This may be a strange question, but how come everyone keeps referring to rhythm guitar as La Pompe? I'd never heard this phrase before until i found this board.
Obviously it's French for 'pump', but i've never heard it used it in the context of gypsy rhythm guitar before. Just wondering how & when this term came to be used?
Comments
No-one has a clue, or No-one gives a shit.
Maybe it's an American thing? I've never heard anyone call it that over here.
Well i didn't mean that it originated in America, as it's a french word, but it's obviously in common use here on this board, which seems to be mostly Americans, & is where i first heard it.
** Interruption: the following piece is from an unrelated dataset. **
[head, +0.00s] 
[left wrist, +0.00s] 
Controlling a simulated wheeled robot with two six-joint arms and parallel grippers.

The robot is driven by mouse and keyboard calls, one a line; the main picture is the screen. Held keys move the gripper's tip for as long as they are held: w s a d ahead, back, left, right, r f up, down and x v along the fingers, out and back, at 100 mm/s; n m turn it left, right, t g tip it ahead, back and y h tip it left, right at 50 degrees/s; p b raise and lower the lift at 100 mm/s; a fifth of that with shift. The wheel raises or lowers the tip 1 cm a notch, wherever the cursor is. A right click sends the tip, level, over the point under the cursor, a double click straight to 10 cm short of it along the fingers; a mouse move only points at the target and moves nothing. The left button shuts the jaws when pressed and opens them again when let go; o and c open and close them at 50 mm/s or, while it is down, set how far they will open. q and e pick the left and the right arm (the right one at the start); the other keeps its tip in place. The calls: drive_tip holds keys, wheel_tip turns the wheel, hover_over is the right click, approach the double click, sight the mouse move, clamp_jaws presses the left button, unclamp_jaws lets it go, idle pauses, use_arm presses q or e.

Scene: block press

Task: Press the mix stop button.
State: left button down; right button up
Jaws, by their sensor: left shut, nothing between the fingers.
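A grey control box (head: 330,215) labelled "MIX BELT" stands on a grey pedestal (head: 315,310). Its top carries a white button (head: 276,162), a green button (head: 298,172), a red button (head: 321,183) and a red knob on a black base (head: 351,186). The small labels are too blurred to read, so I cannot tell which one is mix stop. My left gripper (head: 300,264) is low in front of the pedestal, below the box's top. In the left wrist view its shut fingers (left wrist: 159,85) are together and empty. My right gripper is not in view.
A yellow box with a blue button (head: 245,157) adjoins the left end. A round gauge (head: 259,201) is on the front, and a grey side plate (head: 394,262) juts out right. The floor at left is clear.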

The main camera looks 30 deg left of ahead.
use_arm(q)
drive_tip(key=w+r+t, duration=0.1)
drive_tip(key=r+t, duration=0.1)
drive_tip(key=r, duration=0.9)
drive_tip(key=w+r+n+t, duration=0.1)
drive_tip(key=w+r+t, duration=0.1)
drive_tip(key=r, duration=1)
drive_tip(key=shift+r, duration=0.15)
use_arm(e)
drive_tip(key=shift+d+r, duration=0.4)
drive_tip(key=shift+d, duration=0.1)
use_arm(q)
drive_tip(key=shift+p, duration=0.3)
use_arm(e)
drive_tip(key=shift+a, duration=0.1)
Anyway, it's nothing of great importance. I have just not come across it before, so i just wondered.
You do not use it in the UK ? That's odd !
I remember vividly a musician friend showing me Sweet Georgia Brown, having me trying to play with him, and then telling me : this rythm is called 'la pompe'.. i didn't blink an eye, the term was appropriate and slightly funny, describes - with a bit of light irony - the mechanical character of the sound and of our movements on the guitar. In french it made sense immediately to me.
Some pump water or oil out of the ground, we're pumping groove out of the guitar... or trying, in my case.
Well maybe some people do, but i'd never heard of it until i found this forum, despite being involved in Gypsy/Jazz for 18yrs.
Perhaps it might be common in London, but i'm from the north. We just call it 'rhythm'.